IP address and MAC address compared
Categories: networks network hardware
What is the difference between an IP address and a MAC address, and why do we need both?
The answer is that, although they both identify a device on a network, they are used at different stages to control how data is transferred over a network.
An analogy - posting a letter
One analogy is to consider posting a letter to someone. You would mark the envelope with the person's name and address.
The address helps the postal service find the right building. An address is structured - it tells the postman the country, town, district, street and house number, so that they can efficiently route the letter to exactly the right place.
Once the letter arrives through the letter box, the name becomes important. It needs to get to the right person within the house.
Imagine if you posted a letter with a name but no address? How would the postman know where to deliver a letter to John Smith, who could be anywhere in the world? It would be very difficult.

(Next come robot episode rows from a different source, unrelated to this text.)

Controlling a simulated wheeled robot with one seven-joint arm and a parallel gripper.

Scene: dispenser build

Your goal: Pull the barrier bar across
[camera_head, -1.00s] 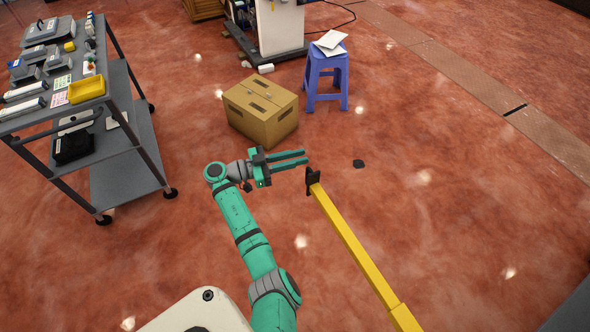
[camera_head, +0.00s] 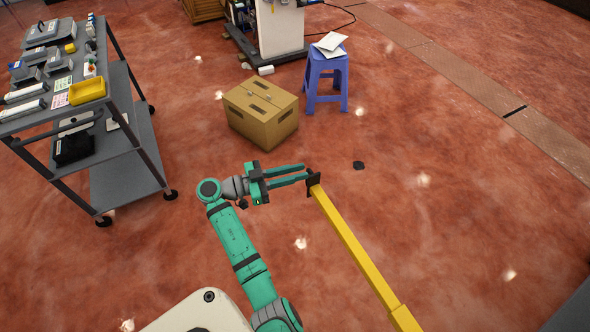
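The yellow barrier bar (camera_head: 355,250) runs from the lower right up toward the middle of the head view. A black end piece (camera_head: 314,184) is at its upper left end. My gripper (camera_head: 305,173) points right with its two green fingers apart. The fingertips are right at the black end piece, and the lower fingertip appears to overlap or touch it. I cannot tell whether part of the end piece is between the fingers. The bar's lower end runs out of the picture.
A cardboard box (camera_head: 262,112) and a blue stool (camera_head: 326,80) with papers stand behind. A grey cart (camera_head: 125,160) with tools is at the left. A small dark patch (camera_head: 358,165) is on the floor. The red floor (camera_head: 470,210) right of the bar is clear.

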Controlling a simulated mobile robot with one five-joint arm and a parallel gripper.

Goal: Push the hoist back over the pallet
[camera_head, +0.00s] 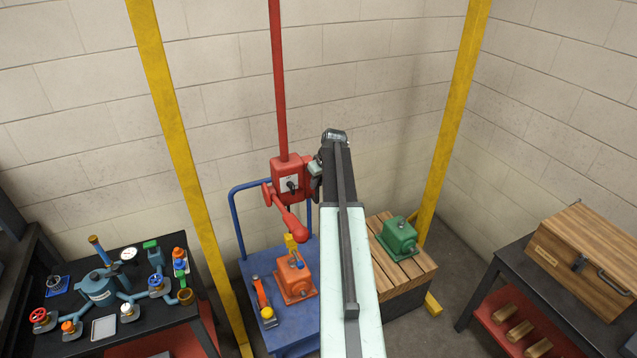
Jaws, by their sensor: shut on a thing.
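The red hoist (286,180) hangs from a long red pole and has a red, round-ended handle slanting down in front. It appears to the left of the pallet, above the blue cart (255,270). The wooden slatted pallet (383,262) stands to the right, partly behind my arm, with a green motor (397,236) on it. My gripper (316,172) is at the hoist's right side and shut on it; the fingers are small and partly hidden by my arm. An orange motor (294,280) sits on the cart below the hoist.
Yellow posts stand at left (170,110) and right (460,100). A bench (150,343) with valves and fittings is at the left. A dark table (517,283) with a wooden chest (590,255) is at the right. Bare floor shows between the pallet and that table.

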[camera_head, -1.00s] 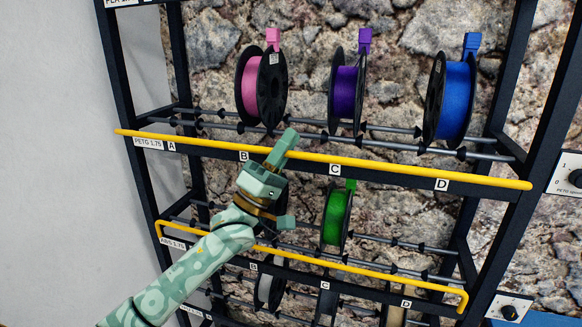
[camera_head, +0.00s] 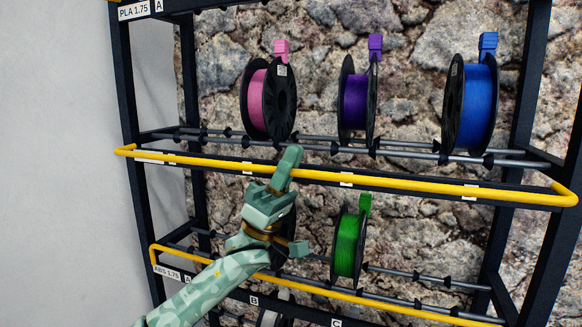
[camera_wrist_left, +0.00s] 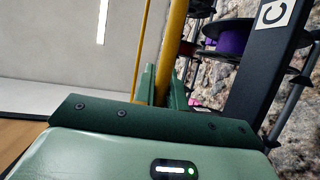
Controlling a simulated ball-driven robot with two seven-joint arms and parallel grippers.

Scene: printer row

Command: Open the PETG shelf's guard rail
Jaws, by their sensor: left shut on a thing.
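The PETG shelf's yellow guard rail (camera_head: 400,182) runs across the front of the upper shelf in the head view, with bent ends at both sides. It now stands a little out from the dark shelf beam (camera_head: 225,167) and partly covers the labels. My left gripper (camera_head: 288,165) is shut on the rail, left of its middle. In the left wrist view the rail (camera_wrist_left: 174,42) runs between the green fingers (camera_wrist_left: 160,85). The exact contact of the fingers is partly hidden. My right gripper is in neither view.
Pink (camera_head: 259,100), purple (camera_head: 354,100) and blue (camera_head: 478,105) spools hang on the rods behind the rail. A green spool (camera_head: 347,243) hangs on the shelf below, close to my left gripper. The lower yellow rail (camera_head: 330,294) passes by my left arm.

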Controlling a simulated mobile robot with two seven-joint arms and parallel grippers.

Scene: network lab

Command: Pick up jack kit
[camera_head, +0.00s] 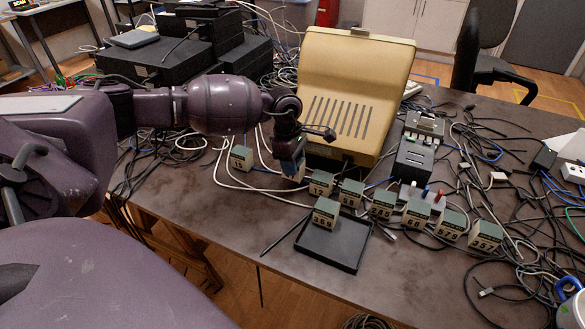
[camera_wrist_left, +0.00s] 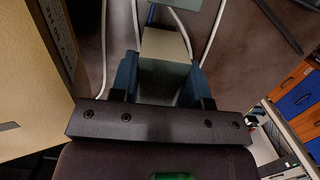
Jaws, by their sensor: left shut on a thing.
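Jack kits are small cream blocks with green tops and dark numbers. My left gripper (camera_head: 294,168) points down behind the row, in front of the beige case. Another jack kit (camera_head: 241,159) stands to the left. Several more, such as the rightmost one (camera_head: 486,236), stand in a row to the right. My right gripper is not in view.
A black tray (camera_head: 345,251) at the table's front edge holds one jack kit (camera_head: 326,213). A beige slotted case (camera_head: 350,90) stands close behind the gripper. Black boxes (camera_head: 165,65) are at the back left. Loose cables cover much of the table, especially the right.

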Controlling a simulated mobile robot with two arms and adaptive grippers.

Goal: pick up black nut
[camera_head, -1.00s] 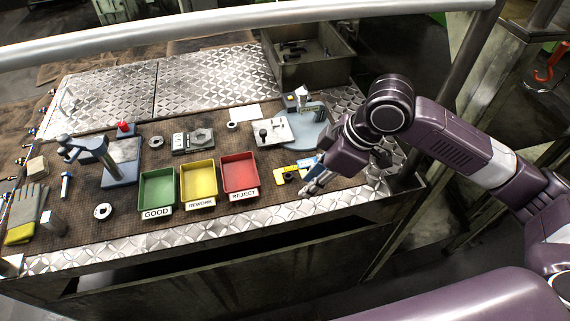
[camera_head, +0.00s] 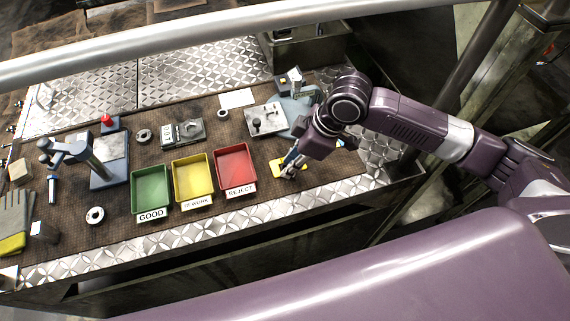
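A dark ring-shaped part (camera_head: 144,135), which may be the black nut, lies flat on the brown mat behind the green tray. A smaller ring (camera_head: 223,114) lies further right, and a pale ring (camera_head: 95,215) lies at the front left. At this size I cannot tell for sure which one is the black nut. My right gripper (camera_head: 291,167) reaches down over a yellow tool (camera_head: 279,164) right of the red tray, well away from all three rings. I cannot tell whether its fingers are open or whether they touch the tool. My left gripper is out of view.
The green GOOD tray (camera_head: 151,188), yellow REWORK tray (camera_head: 192,178) and red REJECT tray (camera_head: 235,168) look empty. A clamp stand (camera_head: 97,160), a grey gauge block (camera_head: 184,131) and a plate with a knob (camera_head: 266,118) stand around them. A metal rail (camera_head: 200,35) crosses the top.

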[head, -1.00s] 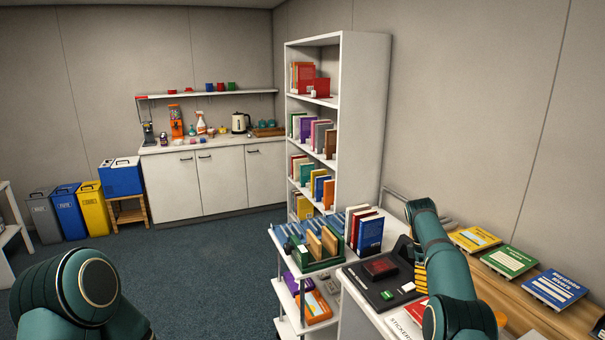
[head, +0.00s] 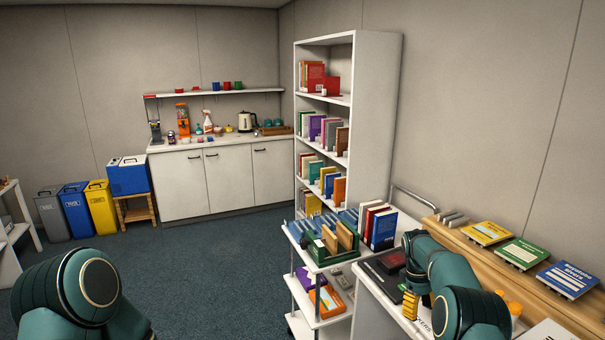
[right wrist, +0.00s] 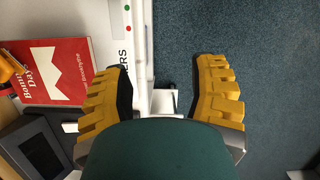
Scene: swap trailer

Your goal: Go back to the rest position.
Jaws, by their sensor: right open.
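My right gripper (head: 411,304) is low at the right, over the edge of the white desk, with yellow fingers that hold nothing. In the right wrist view the gripper (right wrist: 165,68) is open, its two ribbed fingers wide apart. Between them are a white edge and blue carpet. My right arm is bent, with the elbow near the camera. Of my left arm only a dark green joint shows at the lower left; its gripper is out of view.
A white cart (head: 323,322) holding books stands left of the desk. A red book (right wrist: 60,72) lies left of the fingers in the wrist view. A wooden ledge (head: 585,309) with several books runs along the right wall. Carpet (head: 217,270) is clear at the centre left.

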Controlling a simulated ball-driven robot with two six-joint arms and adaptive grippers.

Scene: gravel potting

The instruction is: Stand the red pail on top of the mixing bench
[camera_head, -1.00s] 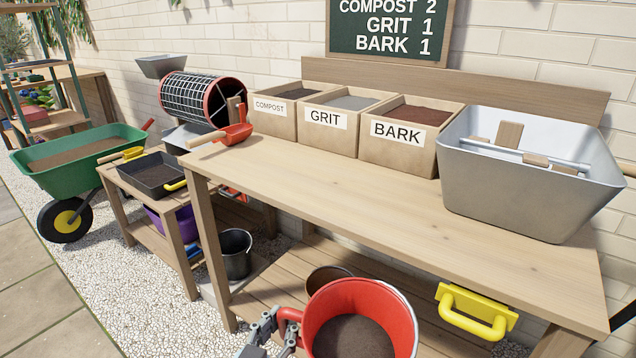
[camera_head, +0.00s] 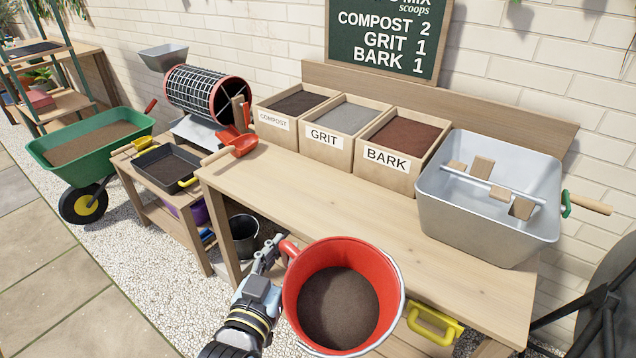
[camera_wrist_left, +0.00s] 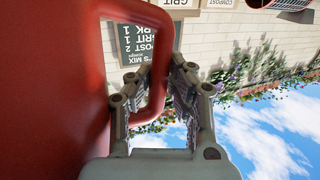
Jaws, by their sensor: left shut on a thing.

What if you posted a letter with an address but no name? Well, the letter would arrive at the right house, but how would anyone know who it was for? If your house only gets a few letters per day you might figure it out, but when it comes to millions of packets of data over the Internet it really needs to be ''automatically'' sent to the right device.
IP address
In this analogy, the house address is like the IP address. IP addresses are structured - for example, the first part of the address might let you know what country or company the data is destined for. The Internet can efficiently sent data packets to the correct place. In the case of a home network, all the data will arrive back at your Internet Network router.
MAC address
The MAC address is like the name on an addressed envelope. Once data arrives at the router, the MAC address tells the router which actual device has requested the data, and the router automatically sends the packets of data to the correct device.
The IP address and MAC address operate at different levels in the [[TCP/IP layer model]]. One advantage of this is that the IP address is independent of the actual computer. So if you website lives at a particular fixed IP address, and the computer breaks, you can replace the computer without the rest of the Internet needing to know anything about it. The MAC address changes, but the new computer is still connected to the same IP address.